Soldiers from the Beijing military command, who were with us on the flight to Xining, collected their luggage in a blink of the eye and were carried away in military trucks parked outside the airport.

They were in a race against time.

There was no doubt the country had learned a few things from the Sichuan earthquake in 2008. It seemed everyone knew their jobs, like they had been practicing.

Some 800 km from Yushu, the city of Xining is walking around with a heavy heart.

Phone calls to Xining, just like everywhere else in Qinghai province, are initially being transferred to a voice message, which, in English translation, says: Stay strong.

That's a message they probably don't want to hear. Maybe because strength and courage come naturally to them.

The solidarity of the people in Yushu, more than 90 percent of whom are from Tibetan ethnic groups, is out of question.

During our brief stay in Xining, we heard plenty of stories about how Yushu residents helped each other when the quake struck, days before aid started pouring in.

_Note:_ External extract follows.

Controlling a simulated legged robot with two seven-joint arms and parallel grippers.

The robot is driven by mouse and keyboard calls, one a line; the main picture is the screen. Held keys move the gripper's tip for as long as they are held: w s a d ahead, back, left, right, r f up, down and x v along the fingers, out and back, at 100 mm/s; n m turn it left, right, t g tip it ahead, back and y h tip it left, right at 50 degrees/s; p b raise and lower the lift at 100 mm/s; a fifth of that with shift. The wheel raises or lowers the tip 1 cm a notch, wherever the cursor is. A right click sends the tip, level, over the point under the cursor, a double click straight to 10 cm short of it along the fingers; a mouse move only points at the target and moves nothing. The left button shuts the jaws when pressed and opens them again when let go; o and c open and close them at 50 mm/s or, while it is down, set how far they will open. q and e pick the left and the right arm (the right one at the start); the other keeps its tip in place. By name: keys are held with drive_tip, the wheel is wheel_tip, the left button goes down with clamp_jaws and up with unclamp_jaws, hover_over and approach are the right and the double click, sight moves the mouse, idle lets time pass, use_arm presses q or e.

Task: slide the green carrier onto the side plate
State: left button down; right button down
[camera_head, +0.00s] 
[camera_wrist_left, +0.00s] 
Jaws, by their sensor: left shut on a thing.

A local reporter, who had just returned from Yushu, told us he saw a group of monks, locally known as aka, dig out buried victims from underneath piles of debris barehanded.

In Xining, especially at a time like this, no one was out to fleece you.

Jeep taxis, which are a common mode of transport in the city, were in short supply at the airport, since the government has rented most of the vehicles for rescue work.

When we finally found an empty taxi, we were expecting to pay an outrageous price for a ride.

But the driver surprised us. He asked for the usual price: 3.5 yuan per km.

It's not totally absurd to assume he would try and cut himself a profit once we've seen anarchy take over in many disaster-hit areas.

I couldn't help but ask him why he wouldn't take the opportunity to make a profit.

"That's dirty money. That's cheating. I can't do that. All of you are here to help us, right?"